What is asked:
Every entry here needs to be repeated exactly.

________________________________________

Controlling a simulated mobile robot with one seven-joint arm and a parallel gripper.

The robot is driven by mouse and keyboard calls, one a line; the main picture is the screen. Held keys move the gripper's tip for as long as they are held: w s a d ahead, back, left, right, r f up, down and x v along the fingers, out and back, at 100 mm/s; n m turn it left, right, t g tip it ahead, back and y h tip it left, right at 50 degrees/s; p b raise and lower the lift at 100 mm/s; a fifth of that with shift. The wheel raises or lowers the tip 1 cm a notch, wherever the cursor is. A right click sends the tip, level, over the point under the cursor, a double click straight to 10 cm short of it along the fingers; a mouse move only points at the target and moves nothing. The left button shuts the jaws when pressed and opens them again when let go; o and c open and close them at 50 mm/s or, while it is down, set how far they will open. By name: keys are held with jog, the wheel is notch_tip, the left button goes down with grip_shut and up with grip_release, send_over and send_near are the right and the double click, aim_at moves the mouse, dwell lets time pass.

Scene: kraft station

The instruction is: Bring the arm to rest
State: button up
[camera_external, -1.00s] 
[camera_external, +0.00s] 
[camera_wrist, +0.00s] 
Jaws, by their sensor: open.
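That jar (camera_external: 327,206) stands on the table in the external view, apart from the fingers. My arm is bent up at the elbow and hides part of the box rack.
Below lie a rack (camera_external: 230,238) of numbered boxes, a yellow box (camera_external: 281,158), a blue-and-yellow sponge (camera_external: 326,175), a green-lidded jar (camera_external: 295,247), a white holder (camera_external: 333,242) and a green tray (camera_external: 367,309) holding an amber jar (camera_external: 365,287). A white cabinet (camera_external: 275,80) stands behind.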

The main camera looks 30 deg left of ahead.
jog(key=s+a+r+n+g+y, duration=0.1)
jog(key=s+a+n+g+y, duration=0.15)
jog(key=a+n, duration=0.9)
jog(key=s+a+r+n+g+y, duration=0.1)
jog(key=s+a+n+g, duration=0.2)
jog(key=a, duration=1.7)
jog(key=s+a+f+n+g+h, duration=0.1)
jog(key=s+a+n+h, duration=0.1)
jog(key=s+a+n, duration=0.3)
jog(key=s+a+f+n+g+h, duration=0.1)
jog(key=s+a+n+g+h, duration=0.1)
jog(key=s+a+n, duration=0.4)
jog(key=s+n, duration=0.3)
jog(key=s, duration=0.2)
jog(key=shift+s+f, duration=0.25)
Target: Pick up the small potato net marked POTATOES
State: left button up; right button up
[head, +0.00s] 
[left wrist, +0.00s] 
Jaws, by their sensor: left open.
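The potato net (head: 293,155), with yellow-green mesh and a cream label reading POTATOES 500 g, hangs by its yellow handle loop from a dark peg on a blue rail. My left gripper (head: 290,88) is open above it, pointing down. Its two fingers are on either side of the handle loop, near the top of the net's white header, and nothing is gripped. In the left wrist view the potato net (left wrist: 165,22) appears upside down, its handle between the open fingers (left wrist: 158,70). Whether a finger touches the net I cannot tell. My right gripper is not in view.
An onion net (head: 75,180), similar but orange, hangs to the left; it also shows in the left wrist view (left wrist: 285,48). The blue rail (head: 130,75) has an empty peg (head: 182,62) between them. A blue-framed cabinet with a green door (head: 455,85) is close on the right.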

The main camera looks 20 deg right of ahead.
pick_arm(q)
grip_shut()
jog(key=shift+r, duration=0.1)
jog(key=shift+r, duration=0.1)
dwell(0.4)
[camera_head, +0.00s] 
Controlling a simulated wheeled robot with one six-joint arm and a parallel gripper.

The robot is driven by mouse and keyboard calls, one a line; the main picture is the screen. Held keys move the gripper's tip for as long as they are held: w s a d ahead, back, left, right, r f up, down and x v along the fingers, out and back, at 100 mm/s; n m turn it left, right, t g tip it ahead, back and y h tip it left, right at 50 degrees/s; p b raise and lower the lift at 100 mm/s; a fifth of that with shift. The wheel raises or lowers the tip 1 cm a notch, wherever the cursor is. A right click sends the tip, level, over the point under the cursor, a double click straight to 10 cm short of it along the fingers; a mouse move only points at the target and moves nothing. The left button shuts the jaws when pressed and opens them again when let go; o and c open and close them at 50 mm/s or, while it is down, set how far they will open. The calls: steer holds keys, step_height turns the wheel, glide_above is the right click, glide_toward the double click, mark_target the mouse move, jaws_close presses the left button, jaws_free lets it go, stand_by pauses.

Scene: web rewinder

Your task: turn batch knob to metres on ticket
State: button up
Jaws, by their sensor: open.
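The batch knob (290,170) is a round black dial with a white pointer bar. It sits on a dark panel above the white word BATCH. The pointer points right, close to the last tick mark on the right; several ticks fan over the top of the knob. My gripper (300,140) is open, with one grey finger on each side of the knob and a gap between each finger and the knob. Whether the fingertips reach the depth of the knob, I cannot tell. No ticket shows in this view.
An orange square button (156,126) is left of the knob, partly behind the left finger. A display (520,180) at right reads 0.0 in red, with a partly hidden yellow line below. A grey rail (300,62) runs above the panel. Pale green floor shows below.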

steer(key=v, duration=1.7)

________________________________________

Final answer:
Controlling a simulated mobile robot with one seven-joint arm and a parallel gripper.

The robot is driven by mouse and keyboard calls, one a line; the main picture is the screen. Held keys move the gripper's tip for as long as they are held: w s a d ahead, back, left, right, r f up, down and x v along the fingers, out and back, at 100 mm/s; n m turn it left, right, t g tip it ahead, back and y h tip it left, right at 50 degrees/s; p b raise and lower the lift at 100 mm/s; a fifth of that with shift. The wheel raises or lowers the tip 1 cm a notch, wherever the cursor is. A right click sends the tip, level, over the point under the cursor, a double click straight to 10 cm short of it along the fingers; a mouse move only points at the target and moves nothing. The left button shuts the jaws when pressed and opens them again when let go; o and c open and close them at 50 mm/s or, while it is down, set how far they will open. By name: keys are held with jog, the wheel is notch_tip, the left button goes down with grip_shut and up with grip_release, send_over and send_near are the right and the double click, aim_at moves the mouse, dwell lets time pass.

Scene: kraft station

The instruction is: Bring the arm to rest
State: button up
[camera_external, -1.00s] 
[camera_external, +0.00s] 
[camera_wrist, +0.00s] 
Jaws, by their sensor: open.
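That jar (camera_external: 327,206) stands on the table in the external view, apart from the fingers. My arm is bent up at the elbow and hides part of the box rack.
Below lie a rack (camera_external: 230,238) of numbered boxes, a yellow box (camera_external: 281,158), a blue-and-yellow sponge (camera_external: 326,175), a green-lidded jar (camera_external: 295,247), a white holder (camera_external: 333,242) and a green tray (camera_external: 367,309) holding an amber jar (camera_external: 365,287). A white cabinet (camera_external: 275,80) stands behind.

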The main camera looks 30 deg left of ahead.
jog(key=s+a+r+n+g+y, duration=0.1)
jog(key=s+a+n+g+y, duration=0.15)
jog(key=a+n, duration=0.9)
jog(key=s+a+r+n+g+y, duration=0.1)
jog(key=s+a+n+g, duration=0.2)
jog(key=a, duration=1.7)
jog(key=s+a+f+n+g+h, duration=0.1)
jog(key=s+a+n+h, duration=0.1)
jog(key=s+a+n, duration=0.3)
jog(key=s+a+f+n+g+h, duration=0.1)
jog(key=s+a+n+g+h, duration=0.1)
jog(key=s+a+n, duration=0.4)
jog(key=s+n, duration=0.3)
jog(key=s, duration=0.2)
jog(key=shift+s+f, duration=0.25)
Target: Pick up the small potato net marked POTATOES
State: left button up; right button up
[head, +0.00s] 
[left wrist, +0.00s] 
Jaws, by their sensor: left open.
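The potato net (head: 293,155), with yellow-green mesh and a cream label reading POTATOES 500 g, hangs by its yellow handle loop from a dark peg on a blue rail. My left gripper (head: 290,88) is open above it, pointing down. Its two fingers are on either side of the handle loop, near the top of the net's white header, and nothing is gripped. In the left wrist view the potato net (left wrist: 165,22) appears upside down, its handle between the open fingers (left wrist: 158,70). Whether a finger touches the net I cannot tell. My right gripper is not in view.
An onion net (head: 75,180), similar but orange, hangs to the left; it also shows in the left wrist view (left wrist: 285,48). The blue rail (head: 130,75) has an empty peg (head: 182,62) between them. A blue-framed cabinet with a green door (head: 455,85) is close on the right.

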The main camera looks 20 deg right of ahead.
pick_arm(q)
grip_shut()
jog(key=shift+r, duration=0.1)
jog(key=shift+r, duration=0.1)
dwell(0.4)
[camera_head, +0.00s] 
Controlling a simulated wheeled robot with one six-joint arm and a parallel gripper.

The robot is driven by mouse and keyboard calls, one a line; the main picture is the screen. Held keys move the gripper's tip for as long as they are held: w s a d ahead, back, left, right, r f up, down and x v along the fingers, out and back, at 100 mm/s; n m turn it left, right, t g tip it ahead, back and y h tip it left, right at 50 degrees/s; p b raise and lower the lift at 100 mm/s; a fifth of that with shift. The wheel raises or lowers the tip 1 cm a notch, wherever the cursor is. A right click sends the tip, level, over the point under the cursor, a double click straight to 10 cm short of it along the fingers; a mouse move only points at the target and moves nothing. The left button shuts the jaws when pressed and opens them again when let go; o and c open and close them at 50 mm/s or, while it is down, set how far they will open. The calls: steer holds keys, step_height turns the wheel, glide_above is the right click, glide_toward the double click, mark_target the mouse move, jaws_close presses the left button, jaws_free lets it go, stand_by pauses.

Scene: web rewinder

Your task: turn batch knob to metres on ticket
State: button up
Jaws, by their sensor: open.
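The batch knob (290,170) is a round black dial with a white pointer bar. It sits on a dark panel above the white word BATCH. The pointer points right, close to the last tick mark on the right; several ticks fan over the top of the knob. My gripper (300,140) is open, with one grey finger on each side of the knob and a gap between each finger and the knob. Whether the fingertips reach the depth of the knob, I cannot tell. No ticket shows in this view.
An orange square button (156,126) is left of the knob, partly behind the left finger. A display (520,180) at right reads 0.0 in red, with a partly hidden yellow line below. A grey rail (300,62) runs above the panel. Pale green floor shows below.

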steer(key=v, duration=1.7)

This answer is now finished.